(concurring):
I believe the present state of our law in the speedy trial arena as set forth in Senior Judge Kastl’s opinion requires the result which we reach in this case.1 That is not to say I agree with where the law stands. Cf. United States v. Raichle, 28 M.J. 876, 880 (A.F.C.M.R.1989) (Judge Blommers concurring).
My brothers seem to be saying that dismissal of the charges was an improper action on the convening authority’s part under the circumstances present in this case. I disagree. There are several reasons why charges might be dismissed, with a determination that no further action is contemplated being just one of them. See R.C.M. 306(c)(1), 401(c)(1), as well as the Discussion under each rule. The Discussion section under Rule 401(c)(1) includes the following guidance:
A charge should be dismissed when it fails to state an offense, when it is unsupported by available evidence, or when there are other sound reasons why trial by court-martial is not appropriate.
* * * * * *
Charges may be amended in accordance with R.C.M. 603.
It is appropriate to dismiss a charge and prefer another charge anew when, for example, the original charge failed to state an offense, or was so defective that a major amendment was required (see R.C.M. 603(d)), or did not adequately reflect the nature or seriousness of the offense.
There were perfectly justifiable and proper bases for dismissal and subsequent reinstitution of the charges in this case, as it turned out. The offenses relating to use of cocaine and the pay allowances entitlement fraud (larceny) were changed to reflect more accurately the nature and seriousness of the misconduct. Other offenses were added. The changes also constituted major modifications to the charges, which could well have required dismissal of the original charges and repreferral in order to proceed to trial. R.C.M. 603(d) provides: “Changes or amendments to charges or specifications other than minor changes may not be made over the objection of the accused unless the charge or specification affected is preferred anew.” See also R.C.M. 603(a).
In addressing accountability for time delays, R.C.M. 707(b)(2) provides: “If charges are dismissed, if a mistrial is granted, or— when no charges are pending — if the accused is released from pretrial restraint for a significant period, the time under this rule shall run only from the date on which *754charges or restraint are reinstituted.”2 See also MCM, App. 21 at A21-37 (1984) (Analysis for Rule 707(b)(2)). Thus, there is a procedural basis under our rules for “stopping of the sand in the speedy trial hourglass.”
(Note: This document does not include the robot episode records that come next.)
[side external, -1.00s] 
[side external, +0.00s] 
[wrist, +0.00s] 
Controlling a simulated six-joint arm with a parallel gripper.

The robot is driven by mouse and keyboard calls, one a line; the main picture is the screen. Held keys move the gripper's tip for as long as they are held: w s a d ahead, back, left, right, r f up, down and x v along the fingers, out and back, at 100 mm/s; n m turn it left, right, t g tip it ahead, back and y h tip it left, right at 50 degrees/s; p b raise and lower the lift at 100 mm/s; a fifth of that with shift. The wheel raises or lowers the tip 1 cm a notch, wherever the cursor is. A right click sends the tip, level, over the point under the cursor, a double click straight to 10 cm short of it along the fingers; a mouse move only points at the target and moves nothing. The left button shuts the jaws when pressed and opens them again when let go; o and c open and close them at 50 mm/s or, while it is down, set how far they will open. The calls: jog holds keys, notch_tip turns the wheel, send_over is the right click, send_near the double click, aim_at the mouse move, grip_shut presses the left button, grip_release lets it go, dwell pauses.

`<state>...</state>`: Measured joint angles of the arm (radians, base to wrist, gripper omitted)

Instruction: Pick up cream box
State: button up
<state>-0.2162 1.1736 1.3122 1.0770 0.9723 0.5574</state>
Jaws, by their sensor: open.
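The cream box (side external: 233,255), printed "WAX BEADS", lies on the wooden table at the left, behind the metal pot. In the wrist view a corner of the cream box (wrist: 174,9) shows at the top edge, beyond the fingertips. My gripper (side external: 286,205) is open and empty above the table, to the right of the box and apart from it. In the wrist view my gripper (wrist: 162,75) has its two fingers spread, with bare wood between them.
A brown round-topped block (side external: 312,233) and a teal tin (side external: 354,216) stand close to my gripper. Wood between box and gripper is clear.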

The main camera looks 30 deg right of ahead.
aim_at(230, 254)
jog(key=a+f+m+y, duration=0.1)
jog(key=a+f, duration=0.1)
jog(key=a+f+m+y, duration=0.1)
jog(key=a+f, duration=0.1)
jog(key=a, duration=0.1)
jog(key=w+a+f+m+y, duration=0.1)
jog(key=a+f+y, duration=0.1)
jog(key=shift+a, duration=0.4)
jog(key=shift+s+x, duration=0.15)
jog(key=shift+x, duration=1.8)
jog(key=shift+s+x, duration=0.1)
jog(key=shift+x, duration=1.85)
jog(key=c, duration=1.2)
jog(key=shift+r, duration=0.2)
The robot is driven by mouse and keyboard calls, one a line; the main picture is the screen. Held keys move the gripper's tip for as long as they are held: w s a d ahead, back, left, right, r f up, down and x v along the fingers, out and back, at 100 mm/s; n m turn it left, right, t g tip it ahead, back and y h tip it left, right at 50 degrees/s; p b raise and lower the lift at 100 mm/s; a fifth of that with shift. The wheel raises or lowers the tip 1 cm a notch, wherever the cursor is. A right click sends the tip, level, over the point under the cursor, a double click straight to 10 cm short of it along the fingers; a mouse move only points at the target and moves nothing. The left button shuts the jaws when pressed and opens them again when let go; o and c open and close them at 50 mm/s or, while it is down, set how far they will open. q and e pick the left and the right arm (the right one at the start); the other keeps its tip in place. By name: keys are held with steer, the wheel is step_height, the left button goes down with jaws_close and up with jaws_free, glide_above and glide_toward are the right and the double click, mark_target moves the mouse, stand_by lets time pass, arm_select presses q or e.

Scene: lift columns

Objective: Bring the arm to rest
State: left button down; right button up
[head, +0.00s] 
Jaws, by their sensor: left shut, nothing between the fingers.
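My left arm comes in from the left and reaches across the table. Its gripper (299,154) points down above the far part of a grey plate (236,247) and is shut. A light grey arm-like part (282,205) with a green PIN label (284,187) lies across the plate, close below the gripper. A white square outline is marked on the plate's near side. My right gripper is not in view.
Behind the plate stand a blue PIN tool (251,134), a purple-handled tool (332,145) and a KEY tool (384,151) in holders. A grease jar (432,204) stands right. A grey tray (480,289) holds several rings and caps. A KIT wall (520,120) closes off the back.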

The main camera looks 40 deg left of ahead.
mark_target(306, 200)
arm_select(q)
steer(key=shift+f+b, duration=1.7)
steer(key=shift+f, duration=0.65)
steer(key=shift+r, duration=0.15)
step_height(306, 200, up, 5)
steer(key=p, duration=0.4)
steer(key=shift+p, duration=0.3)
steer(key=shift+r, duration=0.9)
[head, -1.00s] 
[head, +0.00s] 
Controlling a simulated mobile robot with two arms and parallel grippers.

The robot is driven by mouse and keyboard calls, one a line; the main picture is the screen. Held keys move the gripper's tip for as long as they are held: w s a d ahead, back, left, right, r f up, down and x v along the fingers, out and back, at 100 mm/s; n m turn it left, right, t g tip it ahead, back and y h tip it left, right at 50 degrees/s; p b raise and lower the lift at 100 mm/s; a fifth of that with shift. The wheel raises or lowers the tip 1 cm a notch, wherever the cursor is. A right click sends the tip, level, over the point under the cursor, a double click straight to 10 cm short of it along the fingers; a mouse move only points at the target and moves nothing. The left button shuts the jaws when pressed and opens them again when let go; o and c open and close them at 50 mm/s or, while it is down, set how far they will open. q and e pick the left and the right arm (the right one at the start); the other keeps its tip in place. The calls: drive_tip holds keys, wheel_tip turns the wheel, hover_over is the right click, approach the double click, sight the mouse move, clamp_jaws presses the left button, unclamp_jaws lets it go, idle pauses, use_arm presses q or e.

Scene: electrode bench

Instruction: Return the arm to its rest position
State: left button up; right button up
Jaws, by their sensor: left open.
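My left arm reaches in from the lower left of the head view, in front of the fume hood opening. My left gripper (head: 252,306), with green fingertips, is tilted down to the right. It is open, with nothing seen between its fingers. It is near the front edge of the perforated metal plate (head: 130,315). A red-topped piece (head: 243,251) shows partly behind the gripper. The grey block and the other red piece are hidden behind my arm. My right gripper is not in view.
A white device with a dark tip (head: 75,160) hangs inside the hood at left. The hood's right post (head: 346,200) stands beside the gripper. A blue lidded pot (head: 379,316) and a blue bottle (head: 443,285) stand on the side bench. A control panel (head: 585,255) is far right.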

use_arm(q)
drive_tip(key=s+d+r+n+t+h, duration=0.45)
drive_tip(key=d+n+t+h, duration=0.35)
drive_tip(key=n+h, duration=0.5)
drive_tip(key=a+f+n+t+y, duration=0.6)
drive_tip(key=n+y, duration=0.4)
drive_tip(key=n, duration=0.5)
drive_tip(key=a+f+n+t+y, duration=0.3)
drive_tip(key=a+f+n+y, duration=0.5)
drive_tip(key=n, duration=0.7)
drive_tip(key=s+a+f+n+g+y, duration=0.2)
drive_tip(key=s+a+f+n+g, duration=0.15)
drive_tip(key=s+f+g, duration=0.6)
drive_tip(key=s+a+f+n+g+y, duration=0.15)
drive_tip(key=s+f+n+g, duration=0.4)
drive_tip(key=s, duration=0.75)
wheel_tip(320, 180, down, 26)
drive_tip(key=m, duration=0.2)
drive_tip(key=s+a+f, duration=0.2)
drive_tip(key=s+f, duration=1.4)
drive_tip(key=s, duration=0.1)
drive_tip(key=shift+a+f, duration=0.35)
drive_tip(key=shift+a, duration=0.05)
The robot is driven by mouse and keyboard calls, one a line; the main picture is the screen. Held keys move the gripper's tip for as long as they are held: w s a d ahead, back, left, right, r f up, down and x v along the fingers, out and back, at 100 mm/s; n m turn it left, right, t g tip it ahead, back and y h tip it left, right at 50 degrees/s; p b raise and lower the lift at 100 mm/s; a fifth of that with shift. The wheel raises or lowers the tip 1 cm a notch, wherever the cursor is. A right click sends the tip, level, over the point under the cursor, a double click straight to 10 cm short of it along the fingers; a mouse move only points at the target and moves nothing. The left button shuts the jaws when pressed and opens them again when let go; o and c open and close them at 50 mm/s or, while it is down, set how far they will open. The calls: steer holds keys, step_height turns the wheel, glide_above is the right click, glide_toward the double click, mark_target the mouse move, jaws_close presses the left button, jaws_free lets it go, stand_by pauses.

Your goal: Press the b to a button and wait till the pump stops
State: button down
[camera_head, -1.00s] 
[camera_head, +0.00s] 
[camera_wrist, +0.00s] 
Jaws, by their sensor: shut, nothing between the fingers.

In my judgment, our law should be postured so that a dismissal of charges for a legitimate reason stops the ticking clock unless it appears that the Government did so to “buy time,” or that the accused’s ability to prepare fully for trial was adversely affected by the delay (prejudice). See generally Article 46, UCMJ, 10 U.S.C. § 846; R.C.M. 701, 703. As Senior Judge Kastl points out, there are no such indications in this record. I believe that is what the drafters and the President intended in promulgating Rule 707(b)(2). The test I would apply is as follows: when this issue is raised at trial, the Government must establish by clear and convincing evidence (1) that charges were not dismissed to thwart the requirement contained in R.C.M. 707(a); and (2) that there has been no prejudice to the accused’s substantial rights as a result of the delay between dismissal and reinstitution of charges. Article 59(a), UCMJ, 10 U.S.C. § 859(a). This test would be a fair balance between the accused’s right to a speedy trial and the Government’s interests in insuring that court-martial charges are properly investigated, supported by the evidence and adequately reflect the nature and seriousness of the offenses involved. Such a test should also allay Senior Judge Kastl’s concern that dismissal and later reinstatement of charges could be used to circumvent the 120-day rule. Applying this test, and based upon the record before us, I would affirm the approved findings of guilty and the sentence.
However, I do not believe my recommended method of resolving the issue in question has a supportable basis considering present military case law. I therefore concur in the result reached by this Court.
. In this regard I note that the appellant was in a student training status at the time her drug involvement came to light in January 1988. She was removed from training and placed in her unit’s Facility Management section where she performed clean-up and maintenance duties (sometimes referred to as the “weeds and seeds” detail). She remained in that status until the date of her trial some 13 months later. A promotion she was due was also withheld. See United States v. Britton, 26 M.J. 24, 26 (C.M.A.1988) where Judge Cox stated: “Dismissal, mistrial, and a break in pretrial restraint all contemplate that the accused no longer faces charges, that conditions on liberty and pretrial restraint are lifted, and that he is returned to full-time duty with full rights as accorded to all other servicemembers."
. No form of "pretrial restraint,” as that term is defined under military law, was imposed upon this appellant. R.C.M. 304.